The marketplace system connecting demands and supplies has been explored to develop unbiased decision-making in valuing properties. Real estate appraisal serves as one of the high-cost property valuation tasks for financial institutions since it requires domain experts to appraise the estimation based on the corresponding knowledge and the judgment of the market. Existing automated valuation models reducing the subjectivity of domain experts require a large number of transactions for effective evaluation, which is predominantly limited to not only the labeling efforts of transactions but also the generalizability of new developing and rural areas. To learn representations from unlabeled real estate sets, existing self-supervised learning (SSL) for tabular data neglects various important features, and fails to incorporate domain knowledge. In this paper, we propose DoRA, a Domain-based self-supervised learning framework for low-resource Real estate Appraisal. DoRA is pre-trained with an intra-sample geographic prediction as the pretext task based on the metadata of the real estate for equipping the real estate representations with prior domain knowledge. Furthermore, inter-sample contrastive learning is employed to generalize the representations to be robust for limited transactions of downstream tasks. Our benchmark results on three property types of real-world transactions show that DoRA significantly outperforms the SSL baselines for tabular data, the graph-based methods, and the supervised approaches in the few-shot scenarios by at least 7.6% for MAPE, 11.59% for MAE, and 3.34% for HR10%. We expect DoRA to be useful to other financial practitioners with similar marketplace applications who need general models for properties that are newly built and have limited records. The source code is available at https://github.com/wwweiwei/DoRA.

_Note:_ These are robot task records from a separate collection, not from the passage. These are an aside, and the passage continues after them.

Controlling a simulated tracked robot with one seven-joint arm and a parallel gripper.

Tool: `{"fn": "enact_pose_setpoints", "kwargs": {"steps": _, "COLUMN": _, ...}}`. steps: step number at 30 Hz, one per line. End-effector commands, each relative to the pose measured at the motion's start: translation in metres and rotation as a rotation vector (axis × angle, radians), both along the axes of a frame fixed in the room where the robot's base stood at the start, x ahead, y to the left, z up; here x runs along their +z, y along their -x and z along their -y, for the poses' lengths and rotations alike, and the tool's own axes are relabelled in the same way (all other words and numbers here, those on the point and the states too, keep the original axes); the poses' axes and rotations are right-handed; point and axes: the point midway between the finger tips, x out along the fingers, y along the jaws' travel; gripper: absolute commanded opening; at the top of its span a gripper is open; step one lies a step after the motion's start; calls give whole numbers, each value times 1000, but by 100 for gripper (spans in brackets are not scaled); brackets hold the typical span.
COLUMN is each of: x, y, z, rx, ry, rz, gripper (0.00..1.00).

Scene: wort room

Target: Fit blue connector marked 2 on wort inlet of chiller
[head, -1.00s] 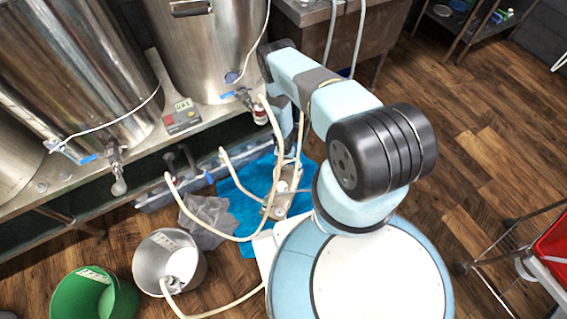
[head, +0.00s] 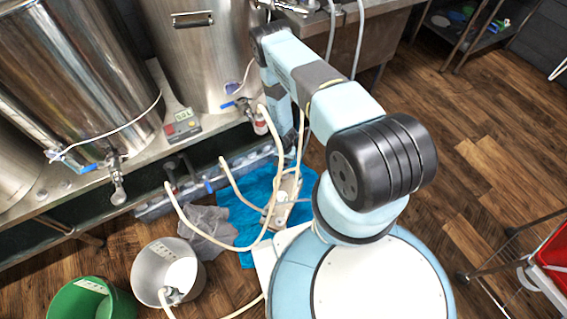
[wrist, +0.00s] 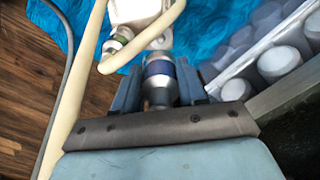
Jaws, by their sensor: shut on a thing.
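My gripper (wrist: 158,92) is shut on a metal connector with a blue band (wrist: 159,68), in the lower middle of the wrist view. The connector's far end points at the pale metal chiller (wrist: 135,10). I cannot tell whether it touches a port. No number is readable on it. In the head view the chiller (head: 285,205) stands on a blue sheet (head: 240,215); my arm hides most of the gripper.
A cream hose (wrist: 150,45) loops close in front of the connector. A rack with white round caps (wrist: 285,60) stands right of my gripper. A steel bucket (head: 150,285) and green bucket (head: 75,300) stand at lower left. Steel kettles (head: 205,55) line the back.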

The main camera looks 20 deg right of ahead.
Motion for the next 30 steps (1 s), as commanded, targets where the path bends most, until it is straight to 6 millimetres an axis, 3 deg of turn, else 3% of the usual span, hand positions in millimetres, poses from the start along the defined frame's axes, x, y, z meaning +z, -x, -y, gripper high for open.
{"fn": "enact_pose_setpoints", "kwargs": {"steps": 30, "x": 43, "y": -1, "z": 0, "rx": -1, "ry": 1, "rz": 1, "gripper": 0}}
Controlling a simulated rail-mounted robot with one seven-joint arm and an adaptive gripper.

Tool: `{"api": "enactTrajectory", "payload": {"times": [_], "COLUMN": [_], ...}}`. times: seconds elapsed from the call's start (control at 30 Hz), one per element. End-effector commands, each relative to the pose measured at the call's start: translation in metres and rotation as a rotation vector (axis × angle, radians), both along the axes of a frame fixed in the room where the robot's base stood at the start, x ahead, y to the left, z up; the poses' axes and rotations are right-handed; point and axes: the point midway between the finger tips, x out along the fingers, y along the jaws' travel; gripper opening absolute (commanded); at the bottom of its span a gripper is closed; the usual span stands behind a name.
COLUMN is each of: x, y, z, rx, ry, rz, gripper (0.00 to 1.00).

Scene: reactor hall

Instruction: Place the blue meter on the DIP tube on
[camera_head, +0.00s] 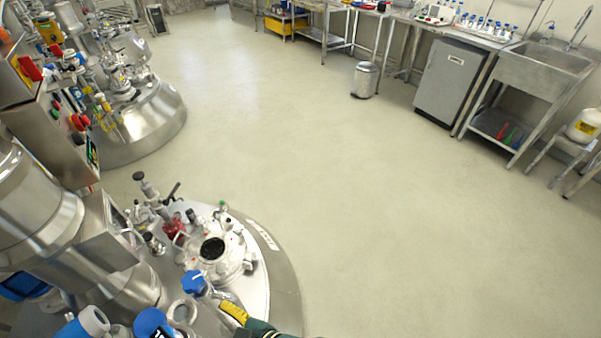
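A reactor (262,238) with a round steel lid stands at the lower left. Its lid carries several valves, ports and fittings, among them a dark round opening. A small blue-topped fitting (195,283) stands at the front of this lid. A larger blue round part (152,322) and a pale blue-and-white part (92,321) are cut by the bottom edge. I cannot tell which blue part is the meter. I cannot pick out the DIP tube among the fittings. My gripper is not recognisable in this view.
A second reactor (150,121) stands behind at the upper left, near a control box with red buttons (75,122). A sink (545,68), a grey cabinet (449,83), a bin (365,80) and benches line the far wall. The middle floor (370,190) is clear.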

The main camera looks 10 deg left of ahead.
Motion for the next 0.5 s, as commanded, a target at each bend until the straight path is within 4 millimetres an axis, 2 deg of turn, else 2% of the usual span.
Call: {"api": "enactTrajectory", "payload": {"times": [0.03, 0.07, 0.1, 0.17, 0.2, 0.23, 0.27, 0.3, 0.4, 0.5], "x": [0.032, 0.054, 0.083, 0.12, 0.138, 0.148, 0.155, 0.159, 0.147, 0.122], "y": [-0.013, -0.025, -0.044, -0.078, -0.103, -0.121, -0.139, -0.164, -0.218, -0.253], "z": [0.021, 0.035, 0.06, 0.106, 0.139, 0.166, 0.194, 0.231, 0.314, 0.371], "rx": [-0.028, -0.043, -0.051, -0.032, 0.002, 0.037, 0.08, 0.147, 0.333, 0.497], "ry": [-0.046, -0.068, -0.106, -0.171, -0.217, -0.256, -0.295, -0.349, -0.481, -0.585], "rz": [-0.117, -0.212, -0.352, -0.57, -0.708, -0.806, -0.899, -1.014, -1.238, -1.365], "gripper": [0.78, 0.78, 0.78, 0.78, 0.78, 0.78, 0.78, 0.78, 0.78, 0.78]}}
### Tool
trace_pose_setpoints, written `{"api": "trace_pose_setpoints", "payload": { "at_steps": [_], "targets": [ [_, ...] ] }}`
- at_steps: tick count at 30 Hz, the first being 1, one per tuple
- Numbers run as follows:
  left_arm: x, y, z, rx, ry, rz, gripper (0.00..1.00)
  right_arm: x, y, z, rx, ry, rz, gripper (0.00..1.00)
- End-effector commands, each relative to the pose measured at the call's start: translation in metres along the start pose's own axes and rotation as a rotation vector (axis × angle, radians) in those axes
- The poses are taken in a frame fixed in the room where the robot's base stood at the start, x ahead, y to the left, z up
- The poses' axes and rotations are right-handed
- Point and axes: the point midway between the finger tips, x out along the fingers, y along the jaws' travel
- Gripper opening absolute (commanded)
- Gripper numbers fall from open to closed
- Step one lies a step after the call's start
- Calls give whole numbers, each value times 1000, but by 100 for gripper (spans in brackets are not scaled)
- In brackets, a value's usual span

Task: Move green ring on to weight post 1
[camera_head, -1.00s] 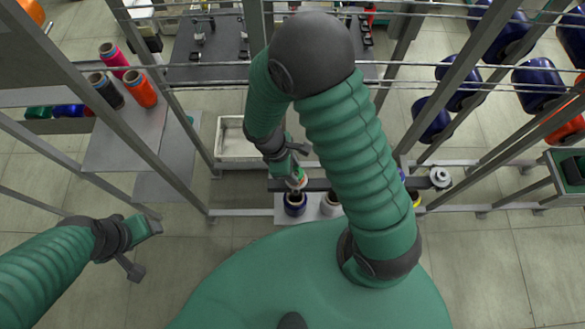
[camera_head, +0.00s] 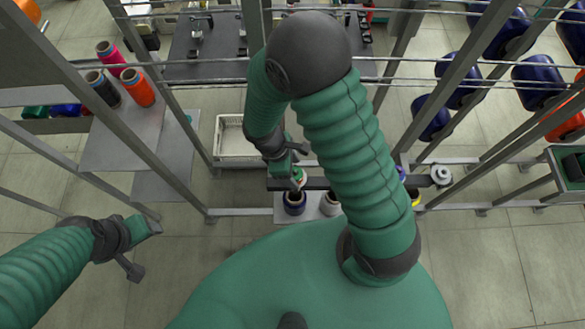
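A round grey weight on a post (camera_head: 441,175) stands at the right end of the dark bar. I cannot tell which post is number 1.
Coloured cones (camera_head: 138,88) stand on a grey shelf at the left. Metal frame bars and thin rods cross the scene. Large blue rolls (camera_head: 432,118) hang at the right.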

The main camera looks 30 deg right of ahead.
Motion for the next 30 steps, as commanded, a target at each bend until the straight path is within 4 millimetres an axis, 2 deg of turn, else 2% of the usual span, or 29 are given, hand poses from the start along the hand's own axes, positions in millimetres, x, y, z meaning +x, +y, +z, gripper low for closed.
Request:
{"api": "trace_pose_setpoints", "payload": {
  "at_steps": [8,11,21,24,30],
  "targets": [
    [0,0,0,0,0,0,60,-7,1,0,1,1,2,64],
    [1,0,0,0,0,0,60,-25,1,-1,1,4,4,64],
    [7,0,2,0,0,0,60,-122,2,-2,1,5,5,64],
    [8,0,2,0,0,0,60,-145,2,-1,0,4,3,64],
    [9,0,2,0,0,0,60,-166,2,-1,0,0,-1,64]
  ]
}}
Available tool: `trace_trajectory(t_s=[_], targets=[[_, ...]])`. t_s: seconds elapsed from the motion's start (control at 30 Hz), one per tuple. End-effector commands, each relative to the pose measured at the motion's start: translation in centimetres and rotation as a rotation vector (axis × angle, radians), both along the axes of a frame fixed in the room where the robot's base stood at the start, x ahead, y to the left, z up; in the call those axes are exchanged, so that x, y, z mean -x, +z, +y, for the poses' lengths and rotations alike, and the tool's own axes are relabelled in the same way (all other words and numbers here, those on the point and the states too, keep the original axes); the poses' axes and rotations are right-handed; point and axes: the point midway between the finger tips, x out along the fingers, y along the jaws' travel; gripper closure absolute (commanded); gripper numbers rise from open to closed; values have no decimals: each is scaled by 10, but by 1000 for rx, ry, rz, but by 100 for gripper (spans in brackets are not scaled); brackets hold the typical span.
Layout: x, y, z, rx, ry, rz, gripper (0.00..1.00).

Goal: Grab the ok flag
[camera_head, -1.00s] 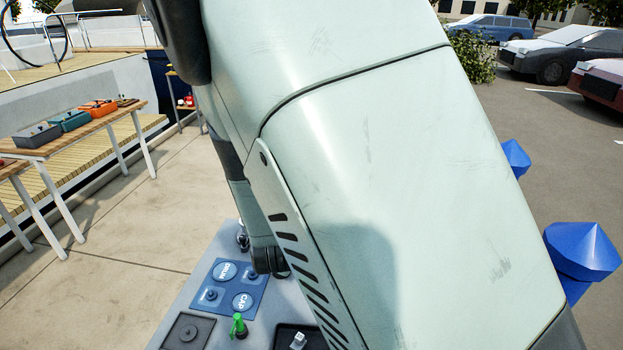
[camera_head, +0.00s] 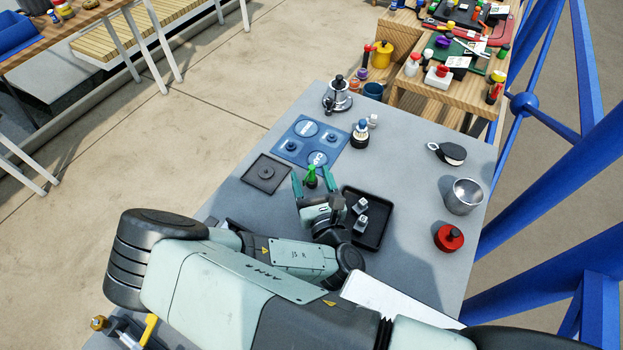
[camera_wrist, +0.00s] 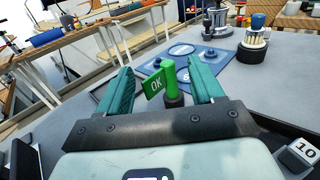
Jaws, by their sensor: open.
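The ok flag (camera_wrist: 155,85) is a small green flag with white "OK" lettering, on a green post (camera_wrist: 169,77) with a dark base. It stands upright on the grey table and also shows as a green shape in the head view (camera_head: 311,176). My gripper (camera_head: 304,180) is open, with its two teal fingers on either side of the flag. In the wrist view my gripper (camera_wrist: 163,86) has the flag and post between its fingers, with gaps visible on both sides. I cannot tell how deep the post sits between them.
A blue mat (camera_head: 310,141) with round marks lies beyond the flag. A black tray (camera_head: 376,238) with grey blocks (camera_head: 360,222) is at right, a dark square plate (camera_head: 265,173) at left. A winch (camera_head: 338,97), metal cup (camera_head: 463,196) and red item (camera_head: 449,237) stand farther off.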

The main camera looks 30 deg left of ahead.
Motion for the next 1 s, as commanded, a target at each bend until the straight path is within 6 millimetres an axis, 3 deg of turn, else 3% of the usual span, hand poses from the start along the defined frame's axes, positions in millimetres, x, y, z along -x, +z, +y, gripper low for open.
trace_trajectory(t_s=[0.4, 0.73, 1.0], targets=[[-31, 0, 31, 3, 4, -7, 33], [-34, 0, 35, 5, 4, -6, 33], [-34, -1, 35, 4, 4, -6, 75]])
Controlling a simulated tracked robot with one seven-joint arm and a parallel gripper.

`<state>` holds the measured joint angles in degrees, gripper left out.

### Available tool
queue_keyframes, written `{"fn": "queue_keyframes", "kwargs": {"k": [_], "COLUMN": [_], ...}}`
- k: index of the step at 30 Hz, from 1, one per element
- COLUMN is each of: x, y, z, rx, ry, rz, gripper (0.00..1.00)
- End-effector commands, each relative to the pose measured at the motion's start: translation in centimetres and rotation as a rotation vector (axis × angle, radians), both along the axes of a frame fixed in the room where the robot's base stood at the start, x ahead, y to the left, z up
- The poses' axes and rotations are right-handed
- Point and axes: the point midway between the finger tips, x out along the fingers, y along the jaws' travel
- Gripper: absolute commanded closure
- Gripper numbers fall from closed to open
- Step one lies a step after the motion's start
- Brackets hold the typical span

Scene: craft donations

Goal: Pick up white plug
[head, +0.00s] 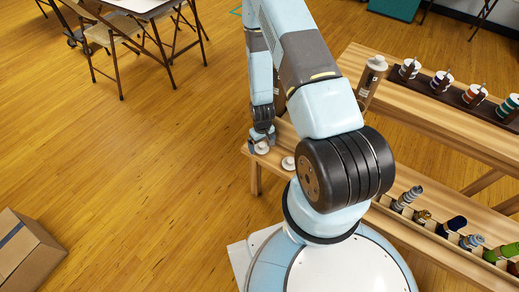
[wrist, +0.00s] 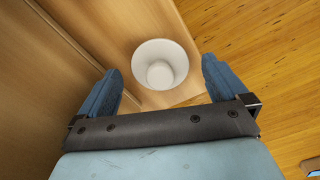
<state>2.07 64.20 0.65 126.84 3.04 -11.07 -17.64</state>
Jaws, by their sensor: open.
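A white plug (head: 262,149) sits near the left end of the low wooden bench. In the wrist view the white plug (wrist: 160,50) looks like a round, flared white piece with a smaller disc at its middle. My gripper (head: 263,137) is over it, pointing down. In the wrist view my gripper (wrist: 161,66) is open, with one blue finger on each side of the plug. Gaps show between the fingers and the plug, and nothing is held. A second small white round piece (head: 289,163) lies to the right on the bench, partly beside my arm.
The wooden bench (head: 253,150) ends just left of the plug, with open floor beyond. To the right, a rack holds several bottles (head: 421,217). A higher shelf carries several spools (head: 442,79) and a grey-brown bottle (head: 372,80). A cardboard box (head: 25,250) stands at lower left.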

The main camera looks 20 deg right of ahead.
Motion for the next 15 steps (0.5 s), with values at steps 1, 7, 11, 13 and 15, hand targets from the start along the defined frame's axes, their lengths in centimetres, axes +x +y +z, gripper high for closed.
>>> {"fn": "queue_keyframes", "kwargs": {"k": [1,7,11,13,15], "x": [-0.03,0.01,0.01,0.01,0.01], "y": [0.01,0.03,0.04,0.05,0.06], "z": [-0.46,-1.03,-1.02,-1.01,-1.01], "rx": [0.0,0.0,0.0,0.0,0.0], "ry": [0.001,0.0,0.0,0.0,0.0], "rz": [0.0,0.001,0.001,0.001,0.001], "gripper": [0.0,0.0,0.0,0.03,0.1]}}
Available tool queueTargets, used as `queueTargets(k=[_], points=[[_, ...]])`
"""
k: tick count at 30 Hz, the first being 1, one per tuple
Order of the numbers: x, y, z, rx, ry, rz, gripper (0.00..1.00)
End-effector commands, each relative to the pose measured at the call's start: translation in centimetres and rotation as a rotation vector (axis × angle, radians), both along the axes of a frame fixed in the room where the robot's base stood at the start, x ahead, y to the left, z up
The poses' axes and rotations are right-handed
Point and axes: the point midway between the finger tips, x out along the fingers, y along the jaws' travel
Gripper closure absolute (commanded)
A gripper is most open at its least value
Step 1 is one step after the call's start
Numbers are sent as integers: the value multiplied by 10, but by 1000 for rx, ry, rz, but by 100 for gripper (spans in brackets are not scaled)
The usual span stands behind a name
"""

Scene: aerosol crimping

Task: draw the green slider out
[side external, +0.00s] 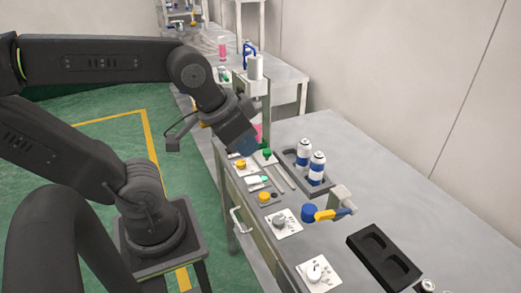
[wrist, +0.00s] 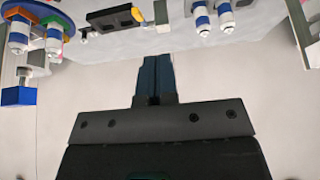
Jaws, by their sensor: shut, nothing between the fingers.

翻译：连接需求与供给的市场体系已被探索用于构建无偏的财产估值决策。房地产评估是金融机构高成本财产估值任务之一，因为它需要领域专家基于相应知识和市场判断进行估价。现有自动化估值模型减少了领域专家的主观性，但需要大量交易数据才能有效评估，这不仅受限于交易数据的标注成本，也受限于新兴开发区和农村地区的泛化能力。为从未标注的房地产数据集中学习表征，现有的面向表格数据的自监督学习方法忽略了多种重要特征，且未能融入领域知识。本文提出DoRA——一种基于领域的自监督学习框架，用于低资源房地产评估。DoRA通过基于房地产元数据的样本内地理预测作为前置任务进行预训练，使房地产表征具备先验领域知识。此外，采用样本间对比学习来增强表征的鲁棒性，以应对下游任务中有限的交易数据。我们在三种物业类型的真实交易基准测试结果表明：在少样本场景下，DoRA在MAPE、MAE和HR10%指标上至少比表格数据自监督基线方法、基于图的方法以及监督方法分别提升7.6%、11.59%和3.34%。我们期望DoRA能够帮助其他面临类似市场应用场景的金融从业者，为新建且交易记录有限的物业提供通用模型。源代码已开源至https://github.com/wwweiwei/DoRA。